I agree with store safety with Android. But, you're saying app store isn't a Microsoft thing. I think here you'll need to look into the future and not in the past as you so readily advised me. Apple is the most profitable high-tech (HAH!) company on Earth, and it stands for a good reason Microsoft has an incentive to go the same way - and this includes orientation towards the consumer. So, the software companies building on Windows ecosystem can also predict that in the future their profit margin drops due to the Microsoft taking a larger share in the Microsoft Store. Which is fine, Microsoft can do whatever they want with their ecosystem and I suppose you get something back for the price, but I'm saying there will be consequences and market share erosion as not everybody will find the properties worth their money. As you are already seeing with the case of Valve. And I never said this had anything to do with Windows 8, but general Microsoft strategy.

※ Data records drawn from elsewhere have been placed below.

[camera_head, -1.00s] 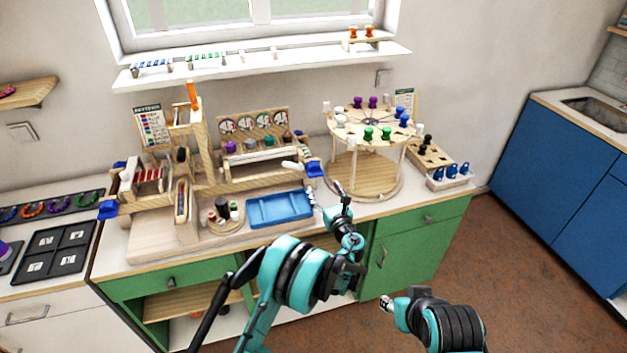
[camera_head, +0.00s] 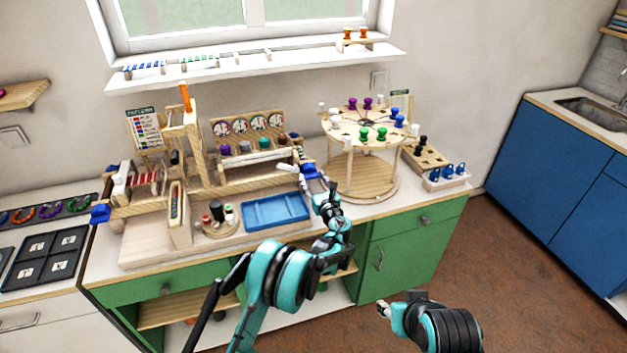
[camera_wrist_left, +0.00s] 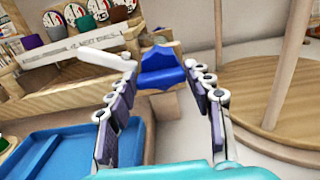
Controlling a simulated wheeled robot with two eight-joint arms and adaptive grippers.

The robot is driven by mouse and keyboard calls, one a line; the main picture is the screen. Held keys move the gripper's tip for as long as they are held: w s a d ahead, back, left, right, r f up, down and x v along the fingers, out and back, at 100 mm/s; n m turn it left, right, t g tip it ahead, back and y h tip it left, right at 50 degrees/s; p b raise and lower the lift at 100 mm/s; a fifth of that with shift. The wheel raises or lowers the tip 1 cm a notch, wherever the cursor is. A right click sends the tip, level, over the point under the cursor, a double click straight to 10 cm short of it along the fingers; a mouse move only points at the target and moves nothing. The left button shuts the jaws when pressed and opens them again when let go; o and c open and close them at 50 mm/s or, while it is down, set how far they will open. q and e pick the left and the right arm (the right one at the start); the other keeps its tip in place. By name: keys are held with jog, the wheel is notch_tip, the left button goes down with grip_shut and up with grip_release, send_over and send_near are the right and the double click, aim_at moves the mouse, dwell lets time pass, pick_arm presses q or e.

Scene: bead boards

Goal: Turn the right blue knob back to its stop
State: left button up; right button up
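The right blue knob (camera_head: 309,169) sits at the right end of the wooden bead device. In the left wrist view the lobed blue knob (camera_wrist_left: 163,70) shows straight ahead, between the fingertips. My left gripper (camera_head: 317,183) is at the knob, coming from the front right. In the wrist view my left gripper (camera_wrist_left: 161,66) is open, with one finger on each side of the knob; I cannot tell whether they touch it. My right gripper (camera_head: 384,310) hangs low in front of the cabinet, away from the knob; its fingers are too small to read.
A white lever (camera_wrist_left: 107,58) is close to the left finger. A blue tray (camera_head: 276,224) lies in front of the device. The round wooden carousel (camera_head: 368,190) stands close on the right. Another blue knob (camera_head: 101,214) is at the device's left end.

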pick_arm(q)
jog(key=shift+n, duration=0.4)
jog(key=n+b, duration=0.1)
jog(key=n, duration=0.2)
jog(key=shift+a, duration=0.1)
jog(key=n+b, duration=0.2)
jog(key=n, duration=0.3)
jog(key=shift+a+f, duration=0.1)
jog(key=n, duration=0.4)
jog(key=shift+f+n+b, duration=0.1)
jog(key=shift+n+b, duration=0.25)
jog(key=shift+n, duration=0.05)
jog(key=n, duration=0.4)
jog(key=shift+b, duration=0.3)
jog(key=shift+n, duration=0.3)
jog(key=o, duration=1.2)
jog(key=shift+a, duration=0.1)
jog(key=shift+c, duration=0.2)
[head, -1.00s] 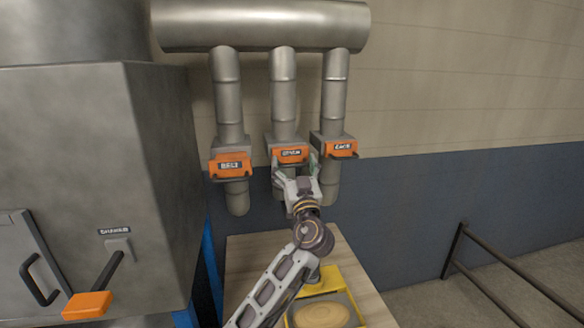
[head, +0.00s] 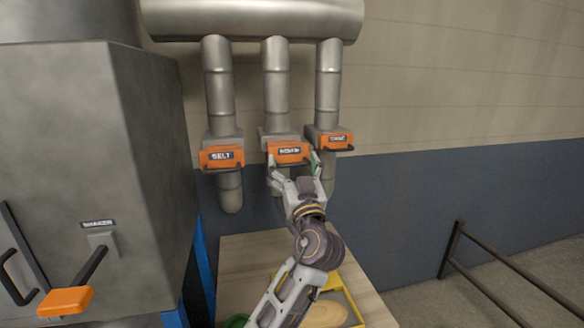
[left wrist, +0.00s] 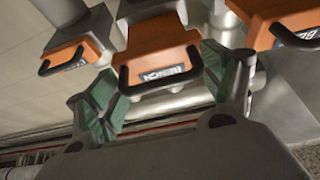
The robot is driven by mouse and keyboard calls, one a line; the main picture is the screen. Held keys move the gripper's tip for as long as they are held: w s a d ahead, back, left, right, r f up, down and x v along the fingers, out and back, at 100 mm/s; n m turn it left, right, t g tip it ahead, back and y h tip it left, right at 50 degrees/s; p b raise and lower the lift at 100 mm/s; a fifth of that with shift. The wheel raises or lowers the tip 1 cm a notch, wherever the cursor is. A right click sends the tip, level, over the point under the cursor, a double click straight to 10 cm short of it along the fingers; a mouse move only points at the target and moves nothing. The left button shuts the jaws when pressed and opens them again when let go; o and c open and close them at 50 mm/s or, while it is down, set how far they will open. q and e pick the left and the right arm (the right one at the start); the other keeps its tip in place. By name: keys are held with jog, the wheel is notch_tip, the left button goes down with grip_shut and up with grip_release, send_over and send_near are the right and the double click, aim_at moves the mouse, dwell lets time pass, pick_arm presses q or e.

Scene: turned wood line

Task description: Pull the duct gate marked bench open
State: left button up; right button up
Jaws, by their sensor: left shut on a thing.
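Three orange duct gates hang on grey vertical pipes in the head view. The middle gate (head: 288,153) has a label that is blurred; it looks like it could read bench. It also shows in the left wrist view (left wrist: 155,40), with a black bar handle (left wrist: 160,86) on its front. My left gripper (head: 293,168) is at this gate from below, its green-padded fingers at the two ends of the handle, shut on it. It also shows in the left wrist view (left wrist: 158,90). My right gripper is in neither view.
The belt gate (head: 220,157) is left of the middle gate, and another gate (head: 332,141) is close on its right. A large grey machine (head: 150,180) stands at left. A wooden table (head: 245,260) with a yellow tray (head: 352,300) lies below. A dark rail (head: 490,265) is at right.

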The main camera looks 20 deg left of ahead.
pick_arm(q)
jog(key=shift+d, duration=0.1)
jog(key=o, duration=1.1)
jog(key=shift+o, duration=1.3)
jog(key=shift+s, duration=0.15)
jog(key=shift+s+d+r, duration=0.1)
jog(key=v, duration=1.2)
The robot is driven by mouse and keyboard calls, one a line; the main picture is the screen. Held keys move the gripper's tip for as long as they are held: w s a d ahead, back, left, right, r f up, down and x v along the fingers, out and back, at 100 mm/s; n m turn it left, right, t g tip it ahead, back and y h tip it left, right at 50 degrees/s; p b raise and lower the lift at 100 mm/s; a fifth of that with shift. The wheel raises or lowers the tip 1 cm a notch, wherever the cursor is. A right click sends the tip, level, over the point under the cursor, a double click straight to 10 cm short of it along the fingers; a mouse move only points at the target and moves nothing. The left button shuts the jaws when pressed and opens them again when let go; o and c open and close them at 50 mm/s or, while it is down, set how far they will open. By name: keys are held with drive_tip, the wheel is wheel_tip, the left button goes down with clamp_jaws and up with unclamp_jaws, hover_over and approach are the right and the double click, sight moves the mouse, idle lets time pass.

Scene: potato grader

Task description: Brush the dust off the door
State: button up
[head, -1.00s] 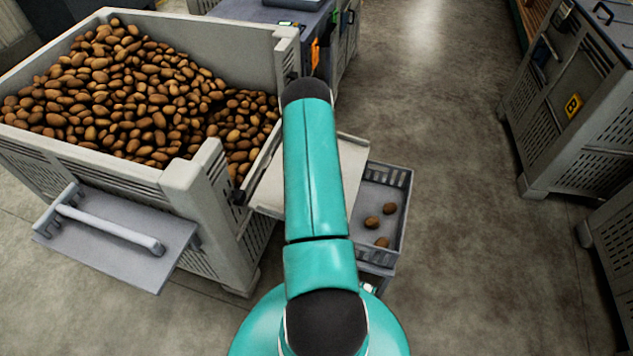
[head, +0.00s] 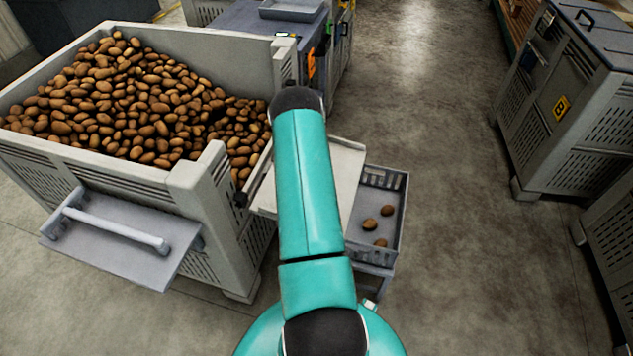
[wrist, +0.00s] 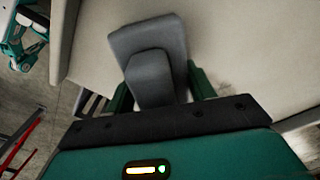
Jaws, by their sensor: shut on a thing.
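In the wrist view my gripper (wrist: 160,88) is shut on a grey block-like thing (wrist: 148,48), which looks like the brush. It lies over a broad pale panel (wrist: 240,45); I cannot tell if it touches. I see no bristles and no clear dust. In the head view my arm hides my gripper and the held thing. A pale flat panel (head: 346,178) shows beside my arm, at the corner of the potato bin. A grey panel with a bar handle (head: 160,262) juts from the bin's front. I cannot tell which panel is the door.
The large bin (head: 185,180) full of potatoes stands at left. A grey crate (head: 396,215) with a few potatoes sits right of my arm. A grey cabinet (head: 585,135) with a yellow label stands at right. The floor (head: 470,220) between is clear.

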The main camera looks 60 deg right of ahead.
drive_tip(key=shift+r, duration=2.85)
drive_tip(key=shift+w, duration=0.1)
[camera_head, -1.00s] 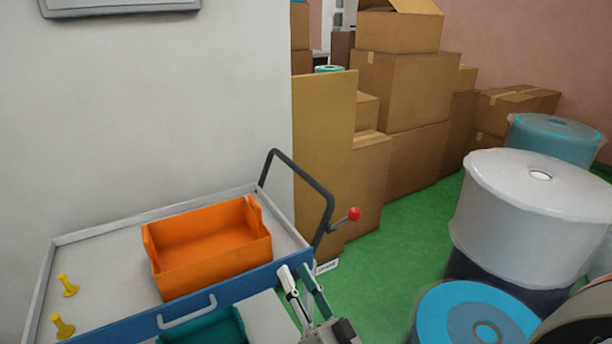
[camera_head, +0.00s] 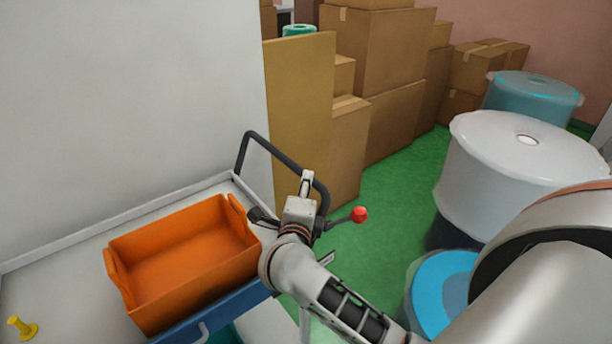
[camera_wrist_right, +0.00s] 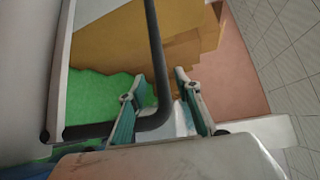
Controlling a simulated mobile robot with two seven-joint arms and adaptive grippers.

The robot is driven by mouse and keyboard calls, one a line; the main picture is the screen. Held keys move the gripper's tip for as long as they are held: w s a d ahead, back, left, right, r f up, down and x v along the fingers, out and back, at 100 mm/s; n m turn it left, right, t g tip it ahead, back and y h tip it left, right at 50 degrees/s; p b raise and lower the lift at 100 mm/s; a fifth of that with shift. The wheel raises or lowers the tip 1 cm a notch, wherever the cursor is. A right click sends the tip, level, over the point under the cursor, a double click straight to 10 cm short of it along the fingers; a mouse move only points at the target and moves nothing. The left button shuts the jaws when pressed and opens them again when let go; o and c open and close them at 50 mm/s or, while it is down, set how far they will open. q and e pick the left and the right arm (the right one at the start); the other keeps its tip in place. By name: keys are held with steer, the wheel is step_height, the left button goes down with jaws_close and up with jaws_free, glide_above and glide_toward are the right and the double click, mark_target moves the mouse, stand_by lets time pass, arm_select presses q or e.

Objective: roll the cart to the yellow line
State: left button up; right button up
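The cart (camera_head: 60,262) has a light grey top with a blue side and stands along the wall in the head view. Its black handle (camera_head: 281,153) rises at the far right end; the handle also shows in the wrist view (camera_wrist_right: 157,62). A lever with a red knob (camera_head: 359,214) sticks out beside it. My right gripper (camera_head: 283,197) is at the handle, partly hiding its near side. In the wrist view its fingers (camera_wrist_right: 160,97) are apart, with the handle bar between them and gaps showing. My left gripper and the yellow line are not in view.
An orange bin (camera_head: 185,255) and a yellow peg (camera_head: 22,327) are on the cart. Stacked cardboard boxes (camera_head: 385,70) stand behind the handle. Green floor (camera_head: 400,190) lies open between boxes and rolls.

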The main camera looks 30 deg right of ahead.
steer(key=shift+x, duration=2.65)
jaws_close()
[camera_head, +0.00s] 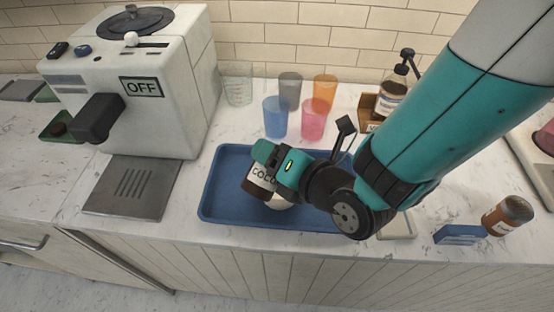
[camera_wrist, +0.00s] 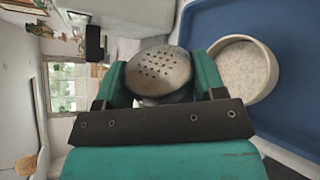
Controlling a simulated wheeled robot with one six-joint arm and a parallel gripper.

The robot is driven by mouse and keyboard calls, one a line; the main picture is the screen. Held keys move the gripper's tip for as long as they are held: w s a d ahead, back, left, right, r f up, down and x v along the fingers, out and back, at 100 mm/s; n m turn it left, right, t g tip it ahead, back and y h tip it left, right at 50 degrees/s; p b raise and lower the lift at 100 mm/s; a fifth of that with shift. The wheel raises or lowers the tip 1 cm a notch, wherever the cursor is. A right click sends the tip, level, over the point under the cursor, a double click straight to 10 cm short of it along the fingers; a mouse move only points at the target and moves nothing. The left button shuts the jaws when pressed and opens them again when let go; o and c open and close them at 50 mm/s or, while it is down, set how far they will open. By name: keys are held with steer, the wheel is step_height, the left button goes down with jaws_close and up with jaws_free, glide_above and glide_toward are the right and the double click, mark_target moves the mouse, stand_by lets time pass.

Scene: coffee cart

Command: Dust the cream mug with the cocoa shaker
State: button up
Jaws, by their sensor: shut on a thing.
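The cocoa shaker (camera_head: 259,179) has a brown body and a pale label reading "COCO". My gripper (camera_head: 275,163) is shut on it and holds it over the blue tray (camera_head: 213,187). In the wrist view, the shaker's round metal lid with holes (camera_wrist: 158,70) sits between my fingers. The cream mug (camera_wrist: 268,64) stands on the tray with a pale, frothy surface inside, close beside the shaker. In the head view, only a bit of the mug (camera_head: 280,203) shows beneath my gripper. I see no powder falling.
A coffee machine (camera_head: 150,75) marked OFF stands left of the tray. Several coloured cups, including a pink one (camera_head: 314,122), stand behind it. A pump bottle (camera_head: 393,95) is at the back right. A brown jar (camera_head: 508,215) and a blue block (camera_head: 460,234) are at the right front.

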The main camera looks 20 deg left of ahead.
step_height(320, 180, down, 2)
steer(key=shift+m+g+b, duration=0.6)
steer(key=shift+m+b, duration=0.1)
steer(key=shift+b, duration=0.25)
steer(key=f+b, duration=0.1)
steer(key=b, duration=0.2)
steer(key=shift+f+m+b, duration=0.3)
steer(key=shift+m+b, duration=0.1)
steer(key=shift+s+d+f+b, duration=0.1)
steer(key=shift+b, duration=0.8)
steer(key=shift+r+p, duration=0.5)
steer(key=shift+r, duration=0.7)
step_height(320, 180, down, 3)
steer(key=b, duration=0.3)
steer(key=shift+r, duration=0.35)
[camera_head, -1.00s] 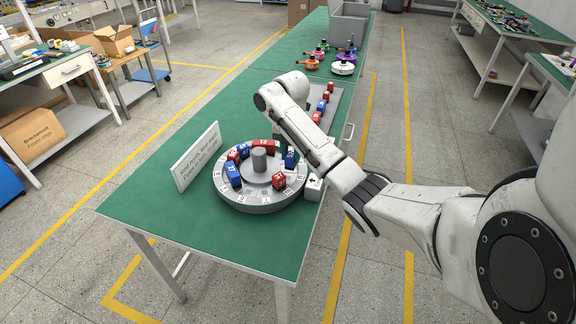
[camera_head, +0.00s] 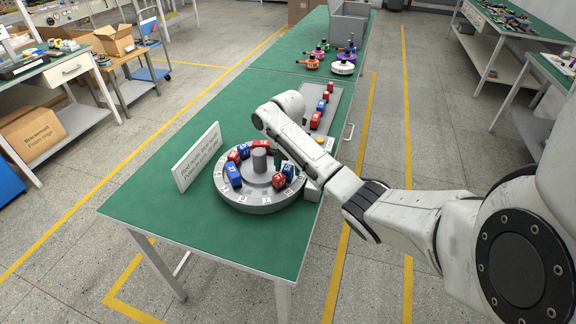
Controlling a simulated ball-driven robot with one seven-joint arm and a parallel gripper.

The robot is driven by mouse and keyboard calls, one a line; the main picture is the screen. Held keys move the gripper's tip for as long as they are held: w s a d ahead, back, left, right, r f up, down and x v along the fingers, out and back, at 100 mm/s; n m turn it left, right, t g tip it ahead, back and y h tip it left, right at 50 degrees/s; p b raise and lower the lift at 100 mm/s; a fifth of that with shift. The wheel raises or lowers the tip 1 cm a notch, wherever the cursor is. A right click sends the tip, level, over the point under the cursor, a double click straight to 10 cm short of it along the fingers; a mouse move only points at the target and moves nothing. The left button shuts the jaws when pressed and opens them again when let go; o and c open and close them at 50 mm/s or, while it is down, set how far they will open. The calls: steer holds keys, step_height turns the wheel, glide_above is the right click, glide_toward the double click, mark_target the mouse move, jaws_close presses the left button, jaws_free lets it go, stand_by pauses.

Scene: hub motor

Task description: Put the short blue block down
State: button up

Valve was pissed that Microsoft wanted to take a small cut of all in-app sales. Again, that isn't a strategy that Microsoft pioneered...Apple already does that. Valve would have the same problem if they tried to create an app in the Apple store.

As for cost, Microsoft takes the same amount as Apple. They always have. As a matter of fact, Microsoft often gives discounts for app developers, as an incentive, to get them onto the platform. Fundamentally, though, app developers on both platforms pay $99/yr to develop apps, and get 70% of the revenue from the sales. Both companies take 30%, which is then used to cover credit card transaction fees, infrastructural support fees, and the companies cut (which is less than 20% for both companies).

FYI, I was actually supporting Windows against Linux when 7 was released. It's only now that 8 is released and Microsoft's strategy is clear, and it seems consistent UI changes are the norm, I'm considering switching to Linux in next computer update. Microsoft actually never made the jump easier.

I'm not sure what is "consistent" about UI changes. The only two things that changed between 7 and 8 was the start menu...which became a start screen, and the use of ribbons in the core desktop apps (i.e. Explorer). People on Windows have been using ribbon for years now, so it isn't something new. I haven't heard much about that being a sticking point with potential upgraders, either...the biggest complaints are the start screen. But as you can see from other participants in this thread, the vast majority of the complaints about the start screen are entirely unfounded.

Not to mention, if you really want a start menu...you can have it. There are free and cheap utilities to bring it back if that's something you REALLY REALLY want. It isn't enough to avoid upgrading, because everything else about Windows 8 has been improved over Windows 7.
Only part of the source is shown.